The testimony of defendant's experts, as to the effect the proposed use would have on the immediate neighborhood, is compelling evidence of the Village's desire to uphold an ordinance beneficial to the public welfare. That the restriction of an area for residential use has a substantial relation to the public welfare needs little discussion, for by such a regulation the property owners are protected from uses which reduce values, create hazards, cause undue vehicle traffic, noises and the like. ( Miller Brothers Lumber Co. v. City of Chicago, 414 Ill. 162, 111 N.E.2d 149.) We find no showing made by plaintiffs that the Mt. Prospect ordinance is so unrelated to the public good that we would be justified in overturning the zoning ordinance as applied to the subject property.
The gain to the public, resulting from a restriction for residential use, is further illustrated by our court's finding in Citizens Bank and Trust Co. v. City of Park Ridge, 5 Ill. App.3d 77, 83, 282 N.E.2d 751, the need for regulation is great arising from the constantly increasing density of our urban population and the growing complexity of our civilization.
• 11 Plaintiffs correctly assert that where the gain to the public is small as compared to the hardship imposed upon the owner no valid basis for the exercise of the police power exists. ( Marquette National Bank v. County of Cook, 24 Ill.2d 497, 182 N.E.2d 147.) However, the cases hold that it is not the owner's loss of value alone that is significant, but also the fact that the public welfare does not require the restrictions and the resulting loss. The rule does not relieve the plaintiff of proving that the zoning classification in question constituted an arbitrary, discriminatory or unreasonable municipal action. ( Whittingham v. Village of Downers Grove, 101 Ill. App.2d 166, 242 N.E.2d 460.) The record discloses that plaintiff has not done so.
Predicated upon their experts' testimony, plaintiffs also assert the subject site is not suitable for single-family residence development. King testified:
"Although single-family residences could be built here as anywhere, it is my opinion that this is not a good place for single-family homes. My reasons are that the character of the property is so affected by the commercial * * *."
"It is physically possible to use the subject property for houses, but in my opinion, it is not a proper use."
Defendant's experts testified to the contrary. The subject property is situated in an existing, established residential neighborhood used solely as such, since the area was zoned in 1944 and, as previously discussed, the fact that the property is located at an intersection is not determinative of its unsuitability for single-family residence developments.
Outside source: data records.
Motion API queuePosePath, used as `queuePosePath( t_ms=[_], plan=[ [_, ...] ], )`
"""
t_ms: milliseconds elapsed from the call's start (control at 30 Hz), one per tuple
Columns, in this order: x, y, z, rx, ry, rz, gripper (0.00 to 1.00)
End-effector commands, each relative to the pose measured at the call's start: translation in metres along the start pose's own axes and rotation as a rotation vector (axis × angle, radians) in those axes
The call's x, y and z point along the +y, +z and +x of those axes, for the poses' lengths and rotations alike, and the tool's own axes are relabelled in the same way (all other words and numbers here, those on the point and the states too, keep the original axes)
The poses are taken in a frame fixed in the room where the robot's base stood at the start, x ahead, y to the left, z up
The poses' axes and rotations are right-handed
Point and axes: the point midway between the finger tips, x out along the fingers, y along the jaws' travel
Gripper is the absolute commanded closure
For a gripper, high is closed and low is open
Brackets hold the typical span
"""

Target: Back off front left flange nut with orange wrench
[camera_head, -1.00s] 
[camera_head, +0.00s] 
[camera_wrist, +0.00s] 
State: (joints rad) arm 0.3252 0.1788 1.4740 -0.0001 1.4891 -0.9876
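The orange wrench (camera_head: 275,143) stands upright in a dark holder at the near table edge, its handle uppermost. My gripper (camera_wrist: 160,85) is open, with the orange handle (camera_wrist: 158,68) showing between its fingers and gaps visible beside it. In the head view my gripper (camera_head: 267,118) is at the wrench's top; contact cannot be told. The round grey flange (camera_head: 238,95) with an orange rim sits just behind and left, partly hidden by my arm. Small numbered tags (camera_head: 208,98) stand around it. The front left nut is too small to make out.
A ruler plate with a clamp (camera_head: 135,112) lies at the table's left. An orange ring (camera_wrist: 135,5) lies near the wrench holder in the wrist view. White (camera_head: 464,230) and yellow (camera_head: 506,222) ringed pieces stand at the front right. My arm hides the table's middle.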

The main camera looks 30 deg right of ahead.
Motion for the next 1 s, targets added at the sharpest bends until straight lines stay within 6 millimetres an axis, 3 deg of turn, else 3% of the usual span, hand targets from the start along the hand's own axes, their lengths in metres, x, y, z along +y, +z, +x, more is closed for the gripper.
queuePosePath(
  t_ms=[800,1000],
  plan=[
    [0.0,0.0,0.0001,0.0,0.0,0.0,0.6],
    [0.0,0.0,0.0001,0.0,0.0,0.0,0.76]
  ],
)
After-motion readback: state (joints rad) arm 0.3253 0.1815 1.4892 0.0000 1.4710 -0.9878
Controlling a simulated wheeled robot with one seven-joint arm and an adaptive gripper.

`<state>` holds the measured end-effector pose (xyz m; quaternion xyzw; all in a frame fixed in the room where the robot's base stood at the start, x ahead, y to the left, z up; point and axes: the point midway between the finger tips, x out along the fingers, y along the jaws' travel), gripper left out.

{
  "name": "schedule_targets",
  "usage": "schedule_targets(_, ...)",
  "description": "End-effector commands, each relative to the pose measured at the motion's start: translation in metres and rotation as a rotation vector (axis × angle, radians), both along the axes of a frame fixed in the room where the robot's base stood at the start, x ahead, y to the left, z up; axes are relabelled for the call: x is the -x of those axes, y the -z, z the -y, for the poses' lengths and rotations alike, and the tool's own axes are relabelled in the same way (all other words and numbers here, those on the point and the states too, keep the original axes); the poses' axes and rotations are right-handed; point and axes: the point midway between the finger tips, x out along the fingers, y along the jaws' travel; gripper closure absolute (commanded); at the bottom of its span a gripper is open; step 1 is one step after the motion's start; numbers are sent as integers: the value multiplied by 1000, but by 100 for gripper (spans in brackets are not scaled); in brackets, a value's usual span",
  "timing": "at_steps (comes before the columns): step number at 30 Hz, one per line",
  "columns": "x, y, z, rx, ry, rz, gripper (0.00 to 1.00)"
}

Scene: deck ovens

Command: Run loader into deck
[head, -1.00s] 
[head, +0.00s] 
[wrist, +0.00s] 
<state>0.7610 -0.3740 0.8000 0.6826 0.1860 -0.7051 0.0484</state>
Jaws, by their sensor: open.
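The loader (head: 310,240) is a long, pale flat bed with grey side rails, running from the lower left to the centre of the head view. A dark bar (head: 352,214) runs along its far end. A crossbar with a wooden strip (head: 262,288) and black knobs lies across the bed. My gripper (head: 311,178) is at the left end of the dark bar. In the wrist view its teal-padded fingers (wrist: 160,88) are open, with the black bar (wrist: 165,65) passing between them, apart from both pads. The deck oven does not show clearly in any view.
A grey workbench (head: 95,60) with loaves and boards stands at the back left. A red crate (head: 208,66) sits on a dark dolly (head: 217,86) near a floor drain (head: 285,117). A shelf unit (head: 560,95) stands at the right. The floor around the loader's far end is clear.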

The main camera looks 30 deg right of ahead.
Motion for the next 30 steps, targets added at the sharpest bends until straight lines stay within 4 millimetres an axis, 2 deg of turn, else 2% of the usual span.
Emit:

Cosmopolitan National Bank of Chicago, supra.
Plaintiffs also argue that growth in the area has been heavy since 1950, most of the commercial uses developing subsequent to that time and, "during all this time, no residential development took place on the subject property." Initially, it appears that the development of the area, both residential and commercial, followed the zoning ordinance of the Village and the disparity in time is only reflective of the natural inclination of business to follow developing residential patterns. Secondly, the fact that no residential development has taken place on the subject property is due to plaintiffs' failure to so provide. Moreover, the plaintiffs' argument that the "trend of development" is toward commercial, is undisputed. However, we note that the commercial development, consistent with the comprehensive plan of the Village, took place in areas zoned for commercial development.
• 12 In the instant case we conclude that the trial court was correct in holding that plaintiffs failed to overcome the presumptive validity of the defendant's zoning ordinance, and we find the judgment was not against the manifest weight of the evidence. The best that can be said of plaintiffs' position is that a legitimate dispute may exist as to the desirability of the zoning classification presently imposed upon plaintiffs' property. Under such circumstances the legislative judgment must prevail. Standard State Bank v. Village of Oak Lawn, 29 Ill.2d 465, 194 N.E.2d 201; Duryea v. City of Rolling Meadows, 119 Ill. App.2d 445, 256 N.E.2d 32.
Accordingly, the judgment is affirmed.
DRUCKER, P.J., and LORENZ, J., concur.